--- Start RECORDS PROVIDED ---

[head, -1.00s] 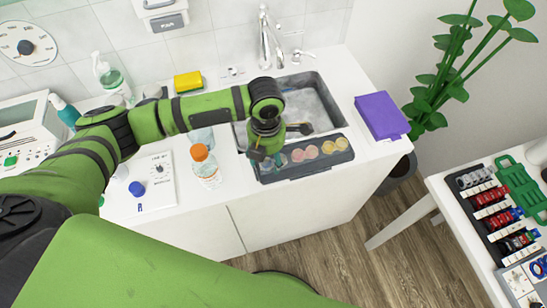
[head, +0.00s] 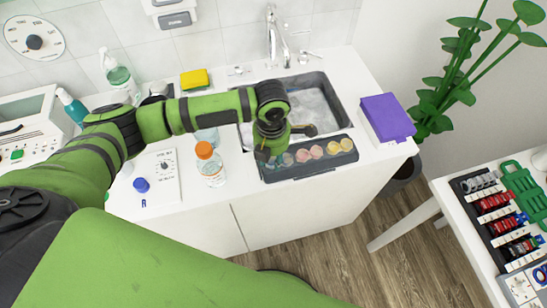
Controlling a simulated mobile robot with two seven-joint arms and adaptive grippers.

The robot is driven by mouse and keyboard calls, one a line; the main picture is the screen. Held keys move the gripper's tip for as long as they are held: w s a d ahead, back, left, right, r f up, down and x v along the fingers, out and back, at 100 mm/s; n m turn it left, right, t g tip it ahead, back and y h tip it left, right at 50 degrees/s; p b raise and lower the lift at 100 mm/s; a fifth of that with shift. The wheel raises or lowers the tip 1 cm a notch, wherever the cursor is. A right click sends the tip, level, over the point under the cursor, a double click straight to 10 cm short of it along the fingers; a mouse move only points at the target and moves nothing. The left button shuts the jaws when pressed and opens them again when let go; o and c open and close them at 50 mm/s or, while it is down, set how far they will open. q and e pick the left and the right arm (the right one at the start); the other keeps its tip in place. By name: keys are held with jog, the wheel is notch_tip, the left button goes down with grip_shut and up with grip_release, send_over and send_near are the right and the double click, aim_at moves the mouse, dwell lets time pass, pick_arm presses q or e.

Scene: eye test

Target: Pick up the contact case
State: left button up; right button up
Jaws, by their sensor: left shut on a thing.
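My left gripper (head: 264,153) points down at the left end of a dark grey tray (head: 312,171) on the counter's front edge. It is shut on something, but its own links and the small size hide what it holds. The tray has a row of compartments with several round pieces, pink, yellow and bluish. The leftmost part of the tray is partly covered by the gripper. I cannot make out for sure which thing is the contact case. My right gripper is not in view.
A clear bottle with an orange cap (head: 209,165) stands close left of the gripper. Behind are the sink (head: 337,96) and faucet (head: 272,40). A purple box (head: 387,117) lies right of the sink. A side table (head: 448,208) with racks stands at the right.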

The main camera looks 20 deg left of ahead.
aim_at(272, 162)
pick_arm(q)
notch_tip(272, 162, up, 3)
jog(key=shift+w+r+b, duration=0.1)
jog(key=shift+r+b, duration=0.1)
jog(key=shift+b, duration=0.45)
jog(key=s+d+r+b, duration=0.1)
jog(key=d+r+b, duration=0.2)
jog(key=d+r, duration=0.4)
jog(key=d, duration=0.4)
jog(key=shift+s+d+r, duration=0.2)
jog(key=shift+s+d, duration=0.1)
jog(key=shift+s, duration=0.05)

--- End RECORDS PROVIDED ---
--- Start RECORDS PROVIDED ---

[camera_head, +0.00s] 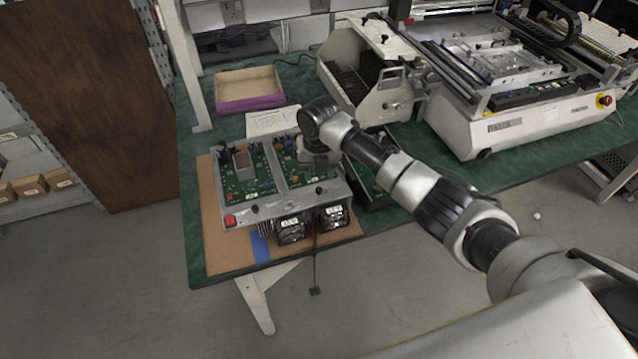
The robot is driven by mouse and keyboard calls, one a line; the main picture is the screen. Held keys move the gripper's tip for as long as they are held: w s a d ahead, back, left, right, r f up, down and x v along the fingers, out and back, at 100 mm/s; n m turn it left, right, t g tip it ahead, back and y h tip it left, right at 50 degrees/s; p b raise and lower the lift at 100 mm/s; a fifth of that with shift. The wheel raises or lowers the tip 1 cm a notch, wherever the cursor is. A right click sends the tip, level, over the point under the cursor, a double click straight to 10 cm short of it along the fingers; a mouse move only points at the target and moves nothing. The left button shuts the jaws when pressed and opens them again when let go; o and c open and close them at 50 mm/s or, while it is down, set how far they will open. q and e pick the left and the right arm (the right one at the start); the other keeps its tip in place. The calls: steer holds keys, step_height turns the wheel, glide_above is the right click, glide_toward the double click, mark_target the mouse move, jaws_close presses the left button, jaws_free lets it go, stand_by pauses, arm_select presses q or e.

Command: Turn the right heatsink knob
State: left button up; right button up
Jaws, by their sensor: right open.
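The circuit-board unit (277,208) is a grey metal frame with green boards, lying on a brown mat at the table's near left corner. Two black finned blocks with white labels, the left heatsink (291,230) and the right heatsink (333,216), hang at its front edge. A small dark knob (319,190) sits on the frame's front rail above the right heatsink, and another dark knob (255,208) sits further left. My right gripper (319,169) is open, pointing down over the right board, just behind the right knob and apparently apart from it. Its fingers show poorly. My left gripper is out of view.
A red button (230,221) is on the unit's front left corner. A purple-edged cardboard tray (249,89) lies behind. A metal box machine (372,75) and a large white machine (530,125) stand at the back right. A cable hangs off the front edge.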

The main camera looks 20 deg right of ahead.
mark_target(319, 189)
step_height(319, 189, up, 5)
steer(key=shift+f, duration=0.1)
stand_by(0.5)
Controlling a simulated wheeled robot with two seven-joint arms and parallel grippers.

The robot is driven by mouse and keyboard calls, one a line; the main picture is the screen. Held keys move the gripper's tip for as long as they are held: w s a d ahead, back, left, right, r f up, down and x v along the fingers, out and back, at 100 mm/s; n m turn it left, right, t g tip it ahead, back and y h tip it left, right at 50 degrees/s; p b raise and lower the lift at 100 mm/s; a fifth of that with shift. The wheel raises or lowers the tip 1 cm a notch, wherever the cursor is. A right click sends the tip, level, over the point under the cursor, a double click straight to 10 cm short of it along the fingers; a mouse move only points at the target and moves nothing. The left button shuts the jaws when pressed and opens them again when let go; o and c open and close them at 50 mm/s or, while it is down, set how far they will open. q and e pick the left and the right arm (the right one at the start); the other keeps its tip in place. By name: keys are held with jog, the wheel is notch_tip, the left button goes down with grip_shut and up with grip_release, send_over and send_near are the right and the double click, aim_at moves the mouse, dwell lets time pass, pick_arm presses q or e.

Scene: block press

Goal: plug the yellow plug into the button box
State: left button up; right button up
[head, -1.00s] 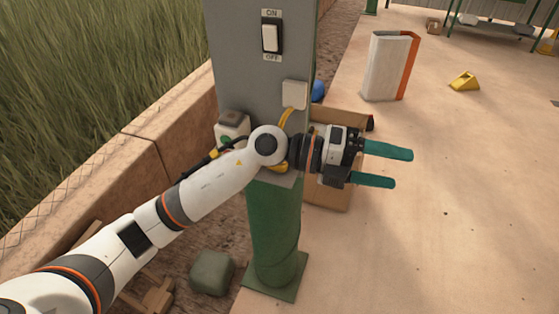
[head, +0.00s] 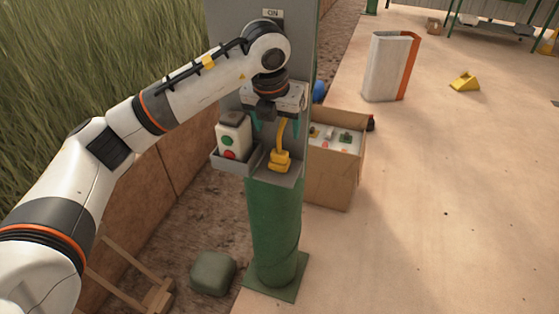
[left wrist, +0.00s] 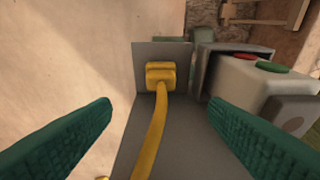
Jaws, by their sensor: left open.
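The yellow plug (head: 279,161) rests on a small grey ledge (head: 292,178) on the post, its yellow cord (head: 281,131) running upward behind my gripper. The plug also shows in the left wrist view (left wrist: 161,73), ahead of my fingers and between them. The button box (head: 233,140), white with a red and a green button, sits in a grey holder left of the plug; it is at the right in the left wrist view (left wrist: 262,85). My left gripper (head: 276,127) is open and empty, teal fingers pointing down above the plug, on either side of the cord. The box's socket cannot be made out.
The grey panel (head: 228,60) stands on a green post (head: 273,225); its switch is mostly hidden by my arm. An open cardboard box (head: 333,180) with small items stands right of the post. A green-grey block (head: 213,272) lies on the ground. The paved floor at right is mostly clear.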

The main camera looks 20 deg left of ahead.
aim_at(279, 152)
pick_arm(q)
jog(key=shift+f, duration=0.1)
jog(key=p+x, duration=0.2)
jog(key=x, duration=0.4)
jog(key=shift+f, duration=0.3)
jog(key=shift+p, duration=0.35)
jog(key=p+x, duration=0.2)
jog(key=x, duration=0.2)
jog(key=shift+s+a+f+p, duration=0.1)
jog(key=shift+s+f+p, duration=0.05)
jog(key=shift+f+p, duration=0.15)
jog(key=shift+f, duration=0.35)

--- End RECORDS PROVIDED ---
--- Start RECORDS PROVIDED ---

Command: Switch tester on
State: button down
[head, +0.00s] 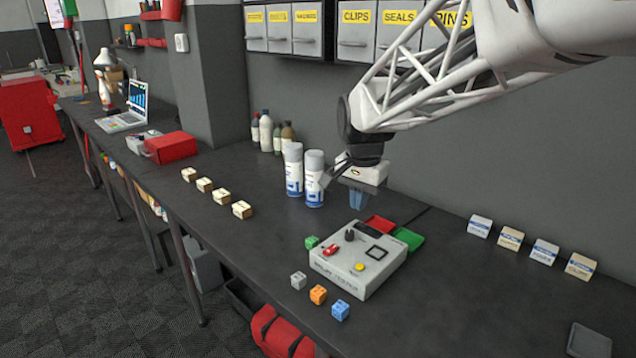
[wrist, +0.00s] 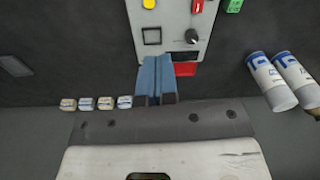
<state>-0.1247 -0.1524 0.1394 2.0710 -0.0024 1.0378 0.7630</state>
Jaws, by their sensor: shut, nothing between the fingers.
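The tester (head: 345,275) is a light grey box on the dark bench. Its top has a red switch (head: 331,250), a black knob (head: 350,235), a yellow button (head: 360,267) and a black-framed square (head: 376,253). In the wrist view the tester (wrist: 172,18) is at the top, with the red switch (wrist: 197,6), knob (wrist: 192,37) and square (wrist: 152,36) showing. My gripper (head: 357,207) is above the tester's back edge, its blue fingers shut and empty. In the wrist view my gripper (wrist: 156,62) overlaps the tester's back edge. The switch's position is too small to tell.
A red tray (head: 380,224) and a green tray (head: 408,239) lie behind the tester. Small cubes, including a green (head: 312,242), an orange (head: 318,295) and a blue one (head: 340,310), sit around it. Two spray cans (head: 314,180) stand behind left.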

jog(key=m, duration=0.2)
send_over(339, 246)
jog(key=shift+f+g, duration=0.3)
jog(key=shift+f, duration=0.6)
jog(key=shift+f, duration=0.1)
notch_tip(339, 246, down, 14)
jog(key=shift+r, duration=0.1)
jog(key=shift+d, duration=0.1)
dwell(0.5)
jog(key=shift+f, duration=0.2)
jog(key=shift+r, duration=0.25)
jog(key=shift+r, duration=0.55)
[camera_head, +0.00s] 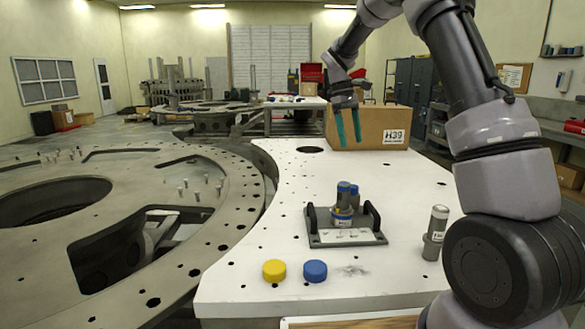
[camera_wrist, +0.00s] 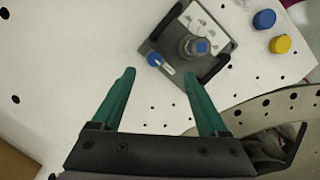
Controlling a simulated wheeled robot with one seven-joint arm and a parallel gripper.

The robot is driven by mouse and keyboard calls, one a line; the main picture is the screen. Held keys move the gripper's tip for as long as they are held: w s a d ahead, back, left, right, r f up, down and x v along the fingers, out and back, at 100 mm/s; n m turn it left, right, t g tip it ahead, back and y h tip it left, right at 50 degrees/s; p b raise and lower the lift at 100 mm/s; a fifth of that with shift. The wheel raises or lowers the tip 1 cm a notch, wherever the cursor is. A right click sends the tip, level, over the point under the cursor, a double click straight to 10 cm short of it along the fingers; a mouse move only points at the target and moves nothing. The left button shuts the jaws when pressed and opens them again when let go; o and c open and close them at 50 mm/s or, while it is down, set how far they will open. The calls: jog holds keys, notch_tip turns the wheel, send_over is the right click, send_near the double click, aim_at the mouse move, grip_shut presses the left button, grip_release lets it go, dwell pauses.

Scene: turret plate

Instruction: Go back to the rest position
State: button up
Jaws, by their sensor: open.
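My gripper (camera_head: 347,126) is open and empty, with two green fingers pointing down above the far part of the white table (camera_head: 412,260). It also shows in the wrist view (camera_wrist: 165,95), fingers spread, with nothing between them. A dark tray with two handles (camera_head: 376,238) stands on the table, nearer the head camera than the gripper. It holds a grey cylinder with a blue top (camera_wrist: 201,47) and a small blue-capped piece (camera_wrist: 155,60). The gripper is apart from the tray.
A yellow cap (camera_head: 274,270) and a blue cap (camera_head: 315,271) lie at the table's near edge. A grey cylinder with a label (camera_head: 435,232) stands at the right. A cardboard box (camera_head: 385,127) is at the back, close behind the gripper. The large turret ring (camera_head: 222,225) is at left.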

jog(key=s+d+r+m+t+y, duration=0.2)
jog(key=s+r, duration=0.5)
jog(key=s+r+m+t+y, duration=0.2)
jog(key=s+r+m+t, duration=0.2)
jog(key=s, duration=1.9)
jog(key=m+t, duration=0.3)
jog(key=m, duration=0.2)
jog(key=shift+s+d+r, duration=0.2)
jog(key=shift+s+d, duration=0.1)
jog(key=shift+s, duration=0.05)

--- End RECORDS PROVIDED ---

- _YOUR OBJECTIVE_:
Within the listing above, give again exactly every line from the line with "Scene: turret plate" through the line with "State: button up", both included, and no other line.

- _RESULT OF THE EXERCISE_:
Scene: turret plate

Instruction: Go back to the rest position
State: button up

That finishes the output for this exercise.